Overwatch: A sport?


Now, I know what you’re thinking.  A video game as a sport?  Where are the athletes?  Where’s the ball?  What defines a sport?  Aren’t sports always about physical activity?

So, this is where I come in and say “Overwatch has become a sport.”

While League of Legends was deemed a sport by many countries three (or more?) years ago, Overwatch still has yet to gain that status officially.  But here’s where Blizzard, the makers of Overwatch are succeeding, where Riot games, the makers of League of Legends failed.

For one, as the article below states, Overwatch uses a very simple rule set and play style to draw in more viewership.  The more people that can easily understand what’s going on in a game will be more likely to enjoy it.  For example: I never got into baseball or football as a kid.  I never understood what was going on, and I never had anyone explain it to me.  Soccer on the other hand was a lot easier to understand.  Past the fake injuries, I understood most of the game aside from off-sides.

Overwatch keeps its rule set and characters simple.  The players choose from a set of pre-made characters with their own small belt of skills and weapons that are easily seen and understood.  That girl is carrying a sniper rifle?  I guess she’s a sniper!  The gorilla shoots electricity and jumps?  Cool!  Harambe!

Despite being simple to understand on a basic level, the game itself has a deep sense of strategy, teamwork, problem solving, and critical thinking.  This makes the true understanding of it complex and intricate.  Enough so as to make a football enthusiast enjoy Overwatch with the amount of planning and thinking that goes into every “play.”

The maps bring a sense of complexity as well.  Positioning, like in any sport, is an important part in Overwatch.  Like when a soccer team makes a beautiful pass and score, the position of the players was just as important as the players actually having the ball.  If you have no one to pass it to, or no where to run, there’s no point in having the ball other than to keep it away from the enemy team.  This is entertaining to watch, as seeing the positioning of players before the play happens and determining what would happen is a great part of fun in watching sporting events.  Even if you don’t notice it, your pre-conceptions about how a player is going to go and seeing it actually happen (or not) is why you watch.

The teams in Overwatch need to position well to win.  If everyone is in the same small ball, running into the enemy team, there’s a high chance someone will use a skill that gathers them even more, or destroys them all with one hit.  A common occurrence in professional play.  Watching a team get destroyed from positioning is the same thrill that people get when they watch a football team position themselves just right to get a touchdown.

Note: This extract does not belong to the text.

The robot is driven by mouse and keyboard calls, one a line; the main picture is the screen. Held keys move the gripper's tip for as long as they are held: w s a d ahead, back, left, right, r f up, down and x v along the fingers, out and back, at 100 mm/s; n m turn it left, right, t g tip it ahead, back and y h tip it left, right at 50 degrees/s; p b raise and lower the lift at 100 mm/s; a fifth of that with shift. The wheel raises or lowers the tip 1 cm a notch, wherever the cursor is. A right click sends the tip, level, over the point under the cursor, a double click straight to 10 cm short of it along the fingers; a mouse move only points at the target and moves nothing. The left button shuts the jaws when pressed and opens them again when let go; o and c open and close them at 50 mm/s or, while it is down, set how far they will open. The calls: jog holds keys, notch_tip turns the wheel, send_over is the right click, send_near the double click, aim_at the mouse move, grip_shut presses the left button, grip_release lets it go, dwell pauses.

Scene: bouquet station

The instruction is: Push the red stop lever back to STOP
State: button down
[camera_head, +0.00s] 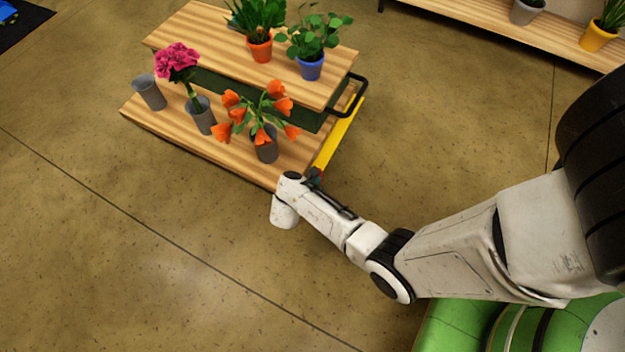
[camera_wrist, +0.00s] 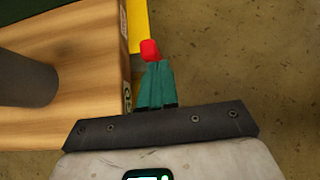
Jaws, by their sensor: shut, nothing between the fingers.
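The red stop lever (camera_wrist: 150,50) shows in the wrist view as a small red knob beside the end of the wooden cart's lower shelf. My gripper (camera_wrist: 158,76) has teal fingers that are shut and empty. Their tips lie right at the knob, just below it in the picture; I cannot tell whether they touch it. In the head view my gripper (camera_head: 315,178) is at the cart's near right corner, with the lever mostly hidden. A green round mark (camera_wrist: 127,101) and a reddish label (camera_wrist: 123,22) sit on the shelf's end face, too small to read.
The wooden cart (camera_head: 160,122) carries orange flowers (camera_head: 276,105), pink flowers (camera_head: 178,60), grey vases and potted plants (camera_head: 311,66). A yellow strip (camera_head: 338,138) and a black handle (camera_head: 350,112) run along its right end. Floor right of the cart is clear.

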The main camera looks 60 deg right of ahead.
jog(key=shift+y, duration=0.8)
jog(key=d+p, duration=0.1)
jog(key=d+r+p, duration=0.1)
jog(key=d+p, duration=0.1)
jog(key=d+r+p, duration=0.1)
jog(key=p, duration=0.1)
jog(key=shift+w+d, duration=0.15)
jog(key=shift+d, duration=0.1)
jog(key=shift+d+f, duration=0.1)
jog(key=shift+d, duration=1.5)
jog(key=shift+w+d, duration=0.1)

Another factor in how Blizzard has created a great eSport is in the map design.  Each map has its own simple rules and paths of travel.  One mode is easy to understand: One team moves a vehicle by standing around it to and end point down a series of roads to win.  The enemy team must keep them off of the vehicle long enough in order to win.  With this simple rule set, we can easily see how it could be a very tense, and adrenaline fueled game to watch.  when the clock is ticking down to mere seconds, and the team you are rooting for is having trouble keeping up with the enemy, you know the gloves will come off and there’s going to be an amazing play coming up.  The team all re-spawns after the last death with 30 seconds on the clock, just enough to get back to the vehicle.  They rush in, adrenaline spiking, into the enemy team.  They made a last-ditch effort to win, and even if they lose, the last play is always the best to watch.  Desperation, just like in other sports, is a huge win-factor.

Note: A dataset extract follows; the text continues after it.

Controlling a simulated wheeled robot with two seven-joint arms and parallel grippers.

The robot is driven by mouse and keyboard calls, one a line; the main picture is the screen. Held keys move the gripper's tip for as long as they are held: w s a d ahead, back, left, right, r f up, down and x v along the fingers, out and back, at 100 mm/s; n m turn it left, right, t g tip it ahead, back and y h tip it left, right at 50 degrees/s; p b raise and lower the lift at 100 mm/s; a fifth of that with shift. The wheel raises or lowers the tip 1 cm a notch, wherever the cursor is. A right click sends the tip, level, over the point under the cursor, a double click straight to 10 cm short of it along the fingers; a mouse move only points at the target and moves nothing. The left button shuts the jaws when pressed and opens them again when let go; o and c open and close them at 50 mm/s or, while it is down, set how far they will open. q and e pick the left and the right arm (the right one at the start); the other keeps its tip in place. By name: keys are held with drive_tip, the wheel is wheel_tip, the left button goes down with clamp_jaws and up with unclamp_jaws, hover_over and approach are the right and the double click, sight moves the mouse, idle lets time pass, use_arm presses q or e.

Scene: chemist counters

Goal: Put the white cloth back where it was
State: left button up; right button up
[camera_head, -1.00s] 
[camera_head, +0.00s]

Blizzard is making a huge push to become the next famous eSport everyone plays.  Riot games became that, but made many mistakes along the way I’ll probably point out in another post.  Blizzard, and Overwatch on the other hand, are making all of the right decisions.  Not only are they making good game-design, they’re piling in a huge amount of money into the marketing, and publicity for Overwatch as an eSport.  I’m excited to see where it leads them, and what becomes of the eSports scene.